É no palco, ao dizer sua primeira fala em cena —”Bem-aventurados os mansos, pois eles herdarão a terra”— que o garoto apelidado na escola de “Dennis, o Burro” e, na rua, de “Cabeça de Elefante”, começa a vislumbrar um futuro menos sombrio.Seu relato carrega a contradição de tratar, como fatos concretos, episódios ressignificados pelo tempo —é o caso da sua tomada de consciência da morte aos quatro anos de idade. Esse aspecto de linguagem, que empobrece os momentos intimistas, impacta menos o retrato de sua trajetória profissional.

É com riqueza de detalhes que Hopkins narra as passagens por cursos de teatro e companhias britânicas a partir de meados da década de 1950. Nessa fase, enquanto o talento abria portas, a tendência ao isolamento e o comportamento irascível as fechavam.

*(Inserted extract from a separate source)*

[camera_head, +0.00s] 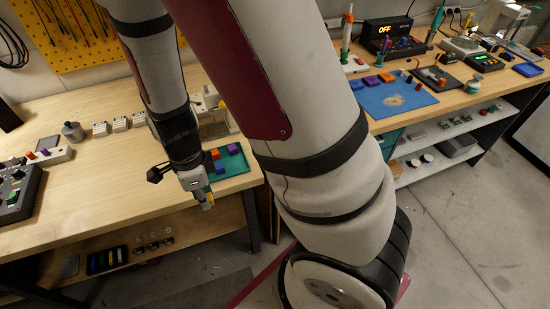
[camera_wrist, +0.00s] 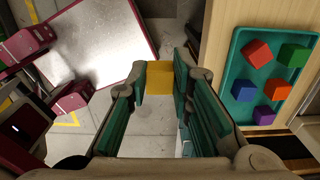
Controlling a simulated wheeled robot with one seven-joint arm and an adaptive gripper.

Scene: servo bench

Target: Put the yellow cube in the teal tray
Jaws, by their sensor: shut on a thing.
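The yellow cube (camera_wrist: 160,77) is between the fingertips of my gripper (camera_wrist: 162,84) in the wrist view, and the gripper is shut on it. In the head view my gripper (camera_head: 207,201) hangs just off the front edge of the bench, with a bit of yellow at its tip. The teal tray (camera_head: 238,166) lies on the bench near its right corner, partly hidden behind my arm. In the wrist view the tray (camera_wrist: 235,70) is to the right of the gripper, apart from it, and holds several coloured blocks.
Below the gripper is bare floor (camera_wrist: 140,115). The wooden bench top (camera_head: 100,180) is clear left of the gripper. A second bench holds a blue mat (camera_head: 395,98).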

À instabilidade emocional, agravada pelo alto consumo de álcool, se somava a falta de uma técnica mais lapidada. A virada se daria a partir de 1961, quando se tornou aluno da Real Academia de Arte Dramática. Em 1967, ele substituiu Sir Laurence Olivier em “A Dança da Morte”, de August Strindberg. Em 1968, graças a um convite de Peter O’Toole, estreou no cinema em “O Leão no Inverno”.

Hopkins narra a escalada rumo ao sucesso de forma objetiva, quase como se ainda hoje tivesse dificuldade de se conectar a emoções mais complexas. Isso não significa que ele seja complacente consigo mesmo —ao contrário até.

Há, contudo, uma fina camada da intimidade que parece não ser rompida sequer quando ele descreve a relação destrutiva que teve com a primeira mulher, mãe de sua única filha, Abigail.

O mesmo se pode dizer de sua descrição do alcoolismo. A bebida tem, como em quase todas as biografias de alcoólatras, papel central. Mas, ainda que ele diga ter chegado ao fundo do poço, com alucinações e um corpo em frangalhos, o fim da dependência é descrito quase como em um passe de mágica.

Em dezembro de 1975, diz, “o desejo de beber se foi”. Nesse momento, ele entrou para o grupo Alcoólicos Anônimos, conheceu os 12 passos e “encontrou Deus”.

A sobriedade fez nascer um outro ator, aquele das performances memoráveis como as vistas em “O Homem Elefante”, de 1980, “O Silêncio dos Inocentes”, de 1991, e “Nixon”, de 1995 —para ficar em três títulos mencionados no livro.

Sobre “O Silêncio dos Inocentes”, ele escreve: “O que há de extraordinário (…) é que todo mundo que participou do filme sentia que aquele era o melhor trabalho que já havia feito”. É do relato sobre o recebimento do Oscar por esse papel que vem a frase que dá título ao livro: “Sim, até que deu tudo certo”.

Curiosamente, embora o leitmotif da narrativa seja “continue em frente, nunca olhe para trás”, seu norte é o passado no qual os fantasmas da ansiedade, da depressão e da solidão rondavam o ator.

No presente, muito marcado pela vida com a terceira mulher, Stella, Hopkins é um senhor idoso, “paciente e gentil”, que estava dormindo em casa quando foi anunciado o Oscar para sua atuação em “Meu Pai”, de 2020.

O herói, hoje, gosta de frases com um quê motivacional como “a vida acontece agora” e segura nas mãos sua recompensa: “Sonhei um grande futuro e, ao fazer isso, criei um futuro glorioso para mim”.